Vu la requête enregistrée le 19 décembre 1994 au secrétariat du contentieux du Conseil d'Etat, présentée pour M. Mohamed X...
Y..., détenu à la maison d'arrêt Charles III, ... ; M. El Y... demande que le Conseil d'Etat :
1°) annule le jugement du 18 octobre 1994 par lequel le tribunal administratif de Nancy a rejeté sa demande dirigée contre l'arrêté du ministre de l'intérieur en date du 30 mai 1994, ordonnant son expulsion du territoire français ;
2°) annule pour excès de pouvoir ledit arrêté ;
3°) prononce le sursis à l'exécution dudit arrêté ;
Vu les autres pièces du dossier ;
Vu la convention européenne de sauvegarde des droits de l'homme et des libertés fondamentales ;
Vu l'ordonnance n° 45-2658 du 2 novembre 1945 relative aux conditions d'entrée et de séjour des étrangers en France ;
Vu la loi n° 93-1352 du 30 décembre 1993 ;
Vu le code des tribunaux administratifs et des cours administratives d'appel ;
Vu l'ordonnance n° 45-1708 du 31 juillet 1945, le décret n° 53-934 du 30 septembre 1953 et la loi n° 87-1127 du 31 décembre 1987 ;
Après avoir entendu en audience publique :
- le rapport de Mme Chemla, Maître des Requêtes,
- les observations de la SCP Waquet, Farge, Hazan, avocat de M. Mohamed X...
Y...,
- les conclusions de M. Delarue, Commissaire du gouvernement ;
Considérant qu'aux termes de l'article 25 de l'ordonnance susvisée du 2 novembre 1945 : "Ne peuvent faire l'objet d'un arrêté d'expulsion (...) 2° L'étranger qui justifie par tous moyens résider en France habituellement depuis qu'il a atteint au plus l'âge de six ans" ; qu'aux termes de l'article 26 de ladite ordonnance : "L'expulsion peut être prononcée : (...) b) Lorsqu'elle constitue une nécessité impérieuse pour la sûreté de l'Etat ou la sécurité publique, par dérogation à l'article 25" ; qu'aux termes de l'article 8 de la Convention européenne de sauvegarde des droits de l'homme et des libertés fondamentales : "Toute personne a droit au respect de sa vie privée et familiale, de son domicile et de sa correspondance.

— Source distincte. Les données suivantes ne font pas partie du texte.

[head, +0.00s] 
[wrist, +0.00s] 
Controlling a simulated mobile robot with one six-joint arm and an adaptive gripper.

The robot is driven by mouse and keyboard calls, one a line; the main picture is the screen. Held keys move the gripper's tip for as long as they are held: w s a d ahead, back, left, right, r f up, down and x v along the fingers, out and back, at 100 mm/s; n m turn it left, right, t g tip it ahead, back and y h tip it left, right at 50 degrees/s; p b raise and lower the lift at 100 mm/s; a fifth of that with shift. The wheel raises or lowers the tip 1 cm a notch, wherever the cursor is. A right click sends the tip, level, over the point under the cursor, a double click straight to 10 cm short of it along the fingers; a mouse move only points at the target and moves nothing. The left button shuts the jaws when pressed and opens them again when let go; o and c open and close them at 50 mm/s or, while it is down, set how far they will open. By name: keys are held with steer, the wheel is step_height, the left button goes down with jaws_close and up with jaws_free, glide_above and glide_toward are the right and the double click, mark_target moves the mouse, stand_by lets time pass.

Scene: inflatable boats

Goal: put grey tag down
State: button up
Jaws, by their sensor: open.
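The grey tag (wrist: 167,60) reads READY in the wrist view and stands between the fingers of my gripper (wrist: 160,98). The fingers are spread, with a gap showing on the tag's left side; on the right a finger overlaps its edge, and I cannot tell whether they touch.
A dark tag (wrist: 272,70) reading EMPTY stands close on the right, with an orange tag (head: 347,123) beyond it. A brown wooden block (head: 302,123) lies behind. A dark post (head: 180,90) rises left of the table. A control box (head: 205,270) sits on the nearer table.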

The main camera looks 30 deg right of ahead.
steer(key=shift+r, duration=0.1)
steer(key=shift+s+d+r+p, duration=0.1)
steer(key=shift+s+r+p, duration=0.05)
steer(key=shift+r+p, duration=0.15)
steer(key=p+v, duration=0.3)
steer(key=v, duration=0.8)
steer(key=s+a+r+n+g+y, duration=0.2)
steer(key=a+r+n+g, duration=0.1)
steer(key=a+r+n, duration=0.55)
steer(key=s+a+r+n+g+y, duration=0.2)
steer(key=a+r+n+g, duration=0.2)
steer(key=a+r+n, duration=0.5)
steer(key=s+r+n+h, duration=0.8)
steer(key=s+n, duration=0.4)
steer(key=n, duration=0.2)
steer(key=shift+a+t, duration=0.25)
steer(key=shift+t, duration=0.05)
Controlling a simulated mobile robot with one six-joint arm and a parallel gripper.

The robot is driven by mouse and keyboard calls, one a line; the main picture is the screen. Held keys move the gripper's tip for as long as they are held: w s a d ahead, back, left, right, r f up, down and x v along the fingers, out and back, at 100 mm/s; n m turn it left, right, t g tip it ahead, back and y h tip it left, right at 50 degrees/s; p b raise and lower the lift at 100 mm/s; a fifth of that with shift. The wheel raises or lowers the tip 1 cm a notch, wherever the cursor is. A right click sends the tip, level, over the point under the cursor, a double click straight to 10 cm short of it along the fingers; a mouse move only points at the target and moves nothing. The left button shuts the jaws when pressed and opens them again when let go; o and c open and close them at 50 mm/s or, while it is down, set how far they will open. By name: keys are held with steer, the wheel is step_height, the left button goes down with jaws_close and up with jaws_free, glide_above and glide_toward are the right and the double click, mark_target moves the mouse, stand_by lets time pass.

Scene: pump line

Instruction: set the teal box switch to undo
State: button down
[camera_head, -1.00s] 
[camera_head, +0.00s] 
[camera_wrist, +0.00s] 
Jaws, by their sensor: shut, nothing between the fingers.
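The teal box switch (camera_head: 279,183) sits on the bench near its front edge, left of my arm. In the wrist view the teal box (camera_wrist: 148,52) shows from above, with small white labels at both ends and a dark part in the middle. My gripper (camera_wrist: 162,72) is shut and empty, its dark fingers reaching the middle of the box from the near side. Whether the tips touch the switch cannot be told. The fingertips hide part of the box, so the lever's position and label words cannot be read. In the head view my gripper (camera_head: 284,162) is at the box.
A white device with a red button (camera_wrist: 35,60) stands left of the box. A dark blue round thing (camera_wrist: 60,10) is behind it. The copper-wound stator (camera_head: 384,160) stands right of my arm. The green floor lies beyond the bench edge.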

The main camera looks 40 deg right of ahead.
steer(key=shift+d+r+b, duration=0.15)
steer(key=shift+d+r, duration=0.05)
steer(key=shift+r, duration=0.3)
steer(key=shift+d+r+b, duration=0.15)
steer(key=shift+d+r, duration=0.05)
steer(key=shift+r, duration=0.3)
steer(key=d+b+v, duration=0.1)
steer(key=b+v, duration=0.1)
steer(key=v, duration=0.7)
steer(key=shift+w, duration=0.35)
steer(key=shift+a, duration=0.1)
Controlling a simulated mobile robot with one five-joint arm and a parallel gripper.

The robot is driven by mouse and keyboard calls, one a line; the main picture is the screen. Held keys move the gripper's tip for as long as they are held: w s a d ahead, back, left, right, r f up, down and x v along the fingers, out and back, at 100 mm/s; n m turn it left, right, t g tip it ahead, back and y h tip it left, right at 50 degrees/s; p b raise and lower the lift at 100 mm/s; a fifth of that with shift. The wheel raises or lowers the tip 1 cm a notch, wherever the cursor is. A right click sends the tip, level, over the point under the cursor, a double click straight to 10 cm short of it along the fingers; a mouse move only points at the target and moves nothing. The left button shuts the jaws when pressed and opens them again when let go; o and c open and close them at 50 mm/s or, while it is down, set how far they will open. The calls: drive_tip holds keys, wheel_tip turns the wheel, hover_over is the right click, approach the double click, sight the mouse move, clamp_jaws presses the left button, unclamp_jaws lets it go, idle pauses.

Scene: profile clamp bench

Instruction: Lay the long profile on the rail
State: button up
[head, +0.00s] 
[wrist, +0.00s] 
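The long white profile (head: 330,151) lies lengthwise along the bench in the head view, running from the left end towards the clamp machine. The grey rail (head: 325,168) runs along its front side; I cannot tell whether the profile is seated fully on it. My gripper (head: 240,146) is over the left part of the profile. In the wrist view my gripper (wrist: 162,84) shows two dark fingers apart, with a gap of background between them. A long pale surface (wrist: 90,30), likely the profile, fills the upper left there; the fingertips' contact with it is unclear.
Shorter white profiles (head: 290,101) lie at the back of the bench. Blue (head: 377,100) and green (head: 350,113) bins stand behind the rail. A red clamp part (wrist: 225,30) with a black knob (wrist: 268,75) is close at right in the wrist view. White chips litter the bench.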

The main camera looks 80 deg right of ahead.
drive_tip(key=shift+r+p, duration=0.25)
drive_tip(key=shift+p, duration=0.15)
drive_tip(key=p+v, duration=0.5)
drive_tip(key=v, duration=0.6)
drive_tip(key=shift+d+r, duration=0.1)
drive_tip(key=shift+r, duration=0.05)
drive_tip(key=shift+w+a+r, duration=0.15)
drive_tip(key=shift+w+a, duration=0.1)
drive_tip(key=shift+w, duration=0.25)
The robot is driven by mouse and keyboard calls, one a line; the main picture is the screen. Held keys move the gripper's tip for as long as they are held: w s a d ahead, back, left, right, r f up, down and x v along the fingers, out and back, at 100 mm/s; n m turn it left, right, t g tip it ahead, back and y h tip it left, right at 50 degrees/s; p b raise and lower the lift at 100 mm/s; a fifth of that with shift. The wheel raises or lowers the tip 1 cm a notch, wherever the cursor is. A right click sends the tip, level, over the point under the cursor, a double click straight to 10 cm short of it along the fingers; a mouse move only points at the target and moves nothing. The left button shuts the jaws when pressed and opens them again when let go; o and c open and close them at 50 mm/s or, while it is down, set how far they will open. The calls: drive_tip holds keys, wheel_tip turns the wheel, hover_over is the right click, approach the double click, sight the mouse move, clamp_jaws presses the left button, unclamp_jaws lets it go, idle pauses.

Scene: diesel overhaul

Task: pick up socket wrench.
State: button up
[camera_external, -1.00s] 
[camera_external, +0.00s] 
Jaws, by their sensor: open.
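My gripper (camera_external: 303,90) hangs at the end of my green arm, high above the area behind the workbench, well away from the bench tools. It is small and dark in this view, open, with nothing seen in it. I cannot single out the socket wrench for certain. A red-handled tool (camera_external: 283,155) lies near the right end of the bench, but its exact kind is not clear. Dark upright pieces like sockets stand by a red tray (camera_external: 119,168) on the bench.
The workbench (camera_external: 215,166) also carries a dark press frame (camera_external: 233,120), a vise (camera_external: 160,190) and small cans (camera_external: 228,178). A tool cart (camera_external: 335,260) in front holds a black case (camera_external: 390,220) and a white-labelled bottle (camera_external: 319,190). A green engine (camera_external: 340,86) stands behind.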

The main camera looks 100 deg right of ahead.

Il ne peut y avoir ingérence dans l'exercice de ce droit que pour autant que cette ingérence est prévue par la loi et qu'elle constitue une mesure (...) nécessaire à la sécurité nationale, à la sûreté publique, au bien-être économique du pays, à la défense de l'ordre et à la prévention des infractions pénales ..." ;
Considérant que M. El Y..., ressortissant marocain né en 1970, s'est rendu coupable, entre 1989 et 1993, à Nancy et dans les communes voisines, de diverses infractions pour lesquelles il a été condamné à huit reprises à des peines d'emprisonnement ; que si sa présence constitue compte tenu notamment de la répétition de ces délits une menace pour l'ordre public, elle ne constitue pas une menace d'une gravité telle qu'elle justifie l'utilisation de la procédure prévue à l'article 26, b, de l'ordonnance ; que par suite en estimant que son expulsion constituait une nécessité impérieuse pour la sécurité publique, le ministre de l'intérieur a commis une erreur d'appréciation ;
Considérant qu'il résulte de ce qui précède que M. El Y... est fondé à soutenir que c'est à tort que, par le jugement attaqué, le tribunal administratif de Nancy a rejeté sa demande tendant à l'annulation de l'arrêté du ministre de l'intérieur en date du 30 mai 1994 ordonnant son expulsion du territoire français ;
Article 1er : Le jugement du tribunal administratif de Nancy du 18 octobre 1994 et la décision du ministre de l'intérieur du 30 mai 1994 sont annulés.
Article 2 : La présente décision sera notifiée à M. El Y... et au ministre de l'intérieur.